┌─ Data section

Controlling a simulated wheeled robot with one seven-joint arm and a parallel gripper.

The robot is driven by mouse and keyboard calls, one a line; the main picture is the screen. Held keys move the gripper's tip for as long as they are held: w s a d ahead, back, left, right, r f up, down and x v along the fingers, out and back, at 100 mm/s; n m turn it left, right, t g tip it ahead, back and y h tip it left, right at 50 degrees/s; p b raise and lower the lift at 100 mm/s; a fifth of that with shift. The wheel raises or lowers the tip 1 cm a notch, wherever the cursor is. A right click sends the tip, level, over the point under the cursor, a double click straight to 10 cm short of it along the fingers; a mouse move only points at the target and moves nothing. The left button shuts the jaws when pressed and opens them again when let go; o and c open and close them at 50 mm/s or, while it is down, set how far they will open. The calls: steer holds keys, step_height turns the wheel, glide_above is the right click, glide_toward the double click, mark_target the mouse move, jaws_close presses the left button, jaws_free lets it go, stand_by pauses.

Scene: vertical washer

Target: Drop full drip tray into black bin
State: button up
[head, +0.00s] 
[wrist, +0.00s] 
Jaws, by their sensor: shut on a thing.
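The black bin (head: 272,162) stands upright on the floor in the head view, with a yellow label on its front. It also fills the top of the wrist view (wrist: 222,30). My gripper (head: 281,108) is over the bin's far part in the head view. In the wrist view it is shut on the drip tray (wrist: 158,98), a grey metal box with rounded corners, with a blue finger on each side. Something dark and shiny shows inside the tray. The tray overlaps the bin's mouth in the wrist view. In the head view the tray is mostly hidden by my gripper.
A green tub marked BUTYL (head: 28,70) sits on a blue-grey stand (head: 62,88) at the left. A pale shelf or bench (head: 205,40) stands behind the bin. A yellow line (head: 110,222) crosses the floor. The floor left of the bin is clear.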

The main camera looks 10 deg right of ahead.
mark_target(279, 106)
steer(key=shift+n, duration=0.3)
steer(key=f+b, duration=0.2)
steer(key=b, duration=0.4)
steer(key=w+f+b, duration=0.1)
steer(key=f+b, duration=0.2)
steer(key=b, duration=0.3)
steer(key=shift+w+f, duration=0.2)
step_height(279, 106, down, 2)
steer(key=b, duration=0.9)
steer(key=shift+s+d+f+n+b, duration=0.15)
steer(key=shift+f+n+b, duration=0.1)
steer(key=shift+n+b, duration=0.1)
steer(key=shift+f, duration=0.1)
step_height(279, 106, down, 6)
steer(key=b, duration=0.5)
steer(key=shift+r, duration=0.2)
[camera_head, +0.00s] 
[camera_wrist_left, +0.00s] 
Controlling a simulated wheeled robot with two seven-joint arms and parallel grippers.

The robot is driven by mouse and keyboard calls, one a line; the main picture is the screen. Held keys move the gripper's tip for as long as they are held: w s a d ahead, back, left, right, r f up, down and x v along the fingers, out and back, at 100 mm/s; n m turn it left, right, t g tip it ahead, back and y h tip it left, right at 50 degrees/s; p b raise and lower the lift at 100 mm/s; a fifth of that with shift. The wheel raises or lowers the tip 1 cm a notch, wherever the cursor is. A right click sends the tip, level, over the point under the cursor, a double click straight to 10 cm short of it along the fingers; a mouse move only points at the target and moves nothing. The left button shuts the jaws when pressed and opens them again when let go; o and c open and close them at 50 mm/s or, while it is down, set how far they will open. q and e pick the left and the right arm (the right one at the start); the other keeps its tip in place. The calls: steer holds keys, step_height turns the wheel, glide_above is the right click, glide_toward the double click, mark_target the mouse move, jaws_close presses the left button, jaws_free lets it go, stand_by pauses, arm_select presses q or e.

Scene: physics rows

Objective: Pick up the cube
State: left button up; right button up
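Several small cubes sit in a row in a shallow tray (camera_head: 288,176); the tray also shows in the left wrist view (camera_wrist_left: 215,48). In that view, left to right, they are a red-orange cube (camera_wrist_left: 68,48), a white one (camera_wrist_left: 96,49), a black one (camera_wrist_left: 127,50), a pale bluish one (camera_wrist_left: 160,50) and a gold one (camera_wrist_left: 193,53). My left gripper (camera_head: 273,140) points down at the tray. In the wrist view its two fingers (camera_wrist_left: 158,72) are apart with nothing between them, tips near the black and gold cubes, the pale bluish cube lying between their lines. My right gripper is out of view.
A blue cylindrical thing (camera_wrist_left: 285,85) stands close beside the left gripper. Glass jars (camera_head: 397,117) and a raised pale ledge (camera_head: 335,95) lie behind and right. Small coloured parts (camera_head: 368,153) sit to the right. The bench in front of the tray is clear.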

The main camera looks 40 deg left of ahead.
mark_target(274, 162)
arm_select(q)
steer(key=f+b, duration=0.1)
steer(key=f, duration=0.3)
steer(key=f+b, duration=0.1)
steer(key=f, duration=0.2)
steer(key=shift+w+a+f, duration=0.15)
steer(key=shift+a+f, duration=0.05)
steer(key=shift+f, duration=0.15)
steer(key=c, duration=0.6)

└─

- _Written request_:
Identify lines with the string "parallel". Copy each one.

- _Written response_:
Controlling a simulated wheeled robot with one seven-joint arm and a parallel gripper.
Controlling a simulated wheeled robot with two seven-joint arms and parallel grippers.

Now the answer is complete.